EXERCISE ▸
Can you transcribe the data exactly? Leave the pictures out.
## begin
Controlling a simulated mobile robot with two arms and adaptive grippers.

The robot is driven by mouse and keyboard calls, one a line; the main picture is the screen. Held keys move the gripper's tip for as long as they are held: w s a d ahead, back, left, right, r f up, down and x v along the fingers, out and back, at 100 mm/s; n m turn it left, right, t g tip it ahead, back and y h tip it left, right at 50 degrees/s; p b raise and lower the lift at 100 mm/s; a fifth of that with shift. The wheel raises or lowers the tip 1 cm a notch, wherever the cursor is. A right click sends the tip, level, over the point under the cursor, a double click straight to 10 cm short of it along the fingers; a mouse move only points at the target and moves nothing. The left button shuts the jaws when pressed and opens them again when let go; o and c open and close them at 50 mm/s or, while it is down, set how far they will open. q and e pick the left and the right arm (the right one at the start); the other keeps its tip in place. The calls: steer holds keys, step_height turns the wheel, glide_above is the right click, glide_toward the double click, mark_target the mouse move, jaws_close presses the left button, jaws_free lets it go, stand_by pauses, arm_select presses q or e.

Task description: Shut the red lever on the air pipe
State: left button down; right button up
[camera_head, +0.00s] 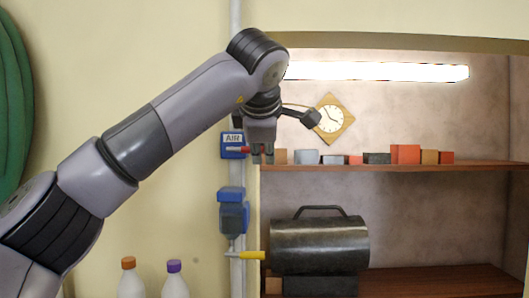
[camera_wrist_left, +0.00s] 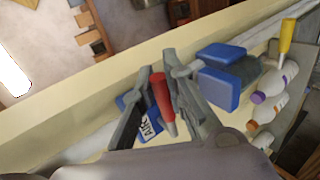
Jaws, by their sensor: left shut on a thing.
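The red lever (camera_head: 236,149) sits by the blue valve block marked AIR (camera_head: 233,139) on the grey vertical pipe (camera_head: 236,110). My left gripper (camera_head: 262,157) is at the lever, just right of the AIR block, with its fingers pointing down in the head view. In the left wrist view the red lever (camera_wrist_left: 161,92) lies between the two fingers of my left gripper (camera_wrist_left: 160,72), which is shut on it. The AIR block (camera_wrist_left: 148,127) is partly hidden behind the fingers there. My right gripper is in neither view.
A second blue unit (camera_head: 233,217) and a yellow handle (camera_head: 252,255) are lower on the pipe. A shelf (camera_head: 400,166) with small blocks is right of my gripper; a dark metal cylinder (camera_head: 320,245) stands below. Bottles (camera_head: 130,282) stand at lower left.

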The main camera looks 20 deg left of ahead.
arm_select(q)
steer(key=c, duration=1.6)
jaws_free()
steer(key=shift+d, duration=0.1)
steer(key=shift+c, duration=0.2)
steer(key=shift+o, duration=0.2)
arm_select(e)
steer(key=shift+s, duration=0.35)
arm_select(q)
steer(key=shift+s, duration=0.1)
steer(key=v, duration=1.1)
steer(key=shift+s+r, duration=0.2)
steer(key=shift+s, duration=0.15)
## end
OUTPUT ▸
Controlling a simulated mobile robot with two arms and adaptive grippers.

The robot is driven by mouse and keyboard calls, one a line; the main picture is the screen. Held keys move the gripper's tip for as long as they are held: w s a d ahead, back, left, right, r f up, down and x v along the fingers, out and back, at 100 mm/s; n m turn it left, right, t g tip it ahead, back and y h tip it left, right at 50 degrees/s; p b raise and lower the lift at 100 mm/s; a fifth of that with shift. The wheel raises or lowers the tip 1 cm a notch, wherever the cursor is. A right click sends the tip, level, over the point under the cursor, a double click straight to 10 cm short of it along the fingers; a mouse move only points at the target and moves nothing. The left button shuts the jaws when pressed and opens them again when let go; o and c open and close them at 50 mm/s or, while it is down, set how far they will open. q and e pick the left and the right arm (the right one at the start); the other keeps its tip in place. The calls: steer holds keys, step_height turns the wheel, glide_above is the right click, glide_toward the double click, mark_target the mouse move, jaws_close presses the left button, jaws_free lets it go, stand_by pauses, arm_select presses q or e.

Task description: Shut the red lever on the air pipe
State: left button down; right button up
[camera_head, +0.00s] 
[camera_wrist_left, +0.00s] 
Jaws, by their sensor: left shut on a thing.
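The red lever (camera_head: 236,149) sits by the blue valve block marked AIR (camera_head: 233,139) on the grey vertical pipe (camera_head: 236,110). My left gripper (camera_head: 262,157) is at the lever, just right of the AIR block, with its fingers pointing down in the head view. In the left wrist view the red lever (camera_wrist_left: 161,92) lies between the two fingers of my left gripper (camera_wrist_left: 160,72), which is shut on it. The AIR block (camera_wrist_left: 148,127) is partly hidden behind the fingers there. My right gripper is in neither view.
A second blue unit (camera_head: 233,217) and a yellow handle (camera_head: 252,255) are lower on the pipe. A shelf (camera_head: 400,166) with small blocks is right of my gripper; a dark metal cylinder (camera_head: 320,245) stands below. Bottles (camera_head: 130,282) stand at lower left.

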The main camera looks 20 deg left of ahead.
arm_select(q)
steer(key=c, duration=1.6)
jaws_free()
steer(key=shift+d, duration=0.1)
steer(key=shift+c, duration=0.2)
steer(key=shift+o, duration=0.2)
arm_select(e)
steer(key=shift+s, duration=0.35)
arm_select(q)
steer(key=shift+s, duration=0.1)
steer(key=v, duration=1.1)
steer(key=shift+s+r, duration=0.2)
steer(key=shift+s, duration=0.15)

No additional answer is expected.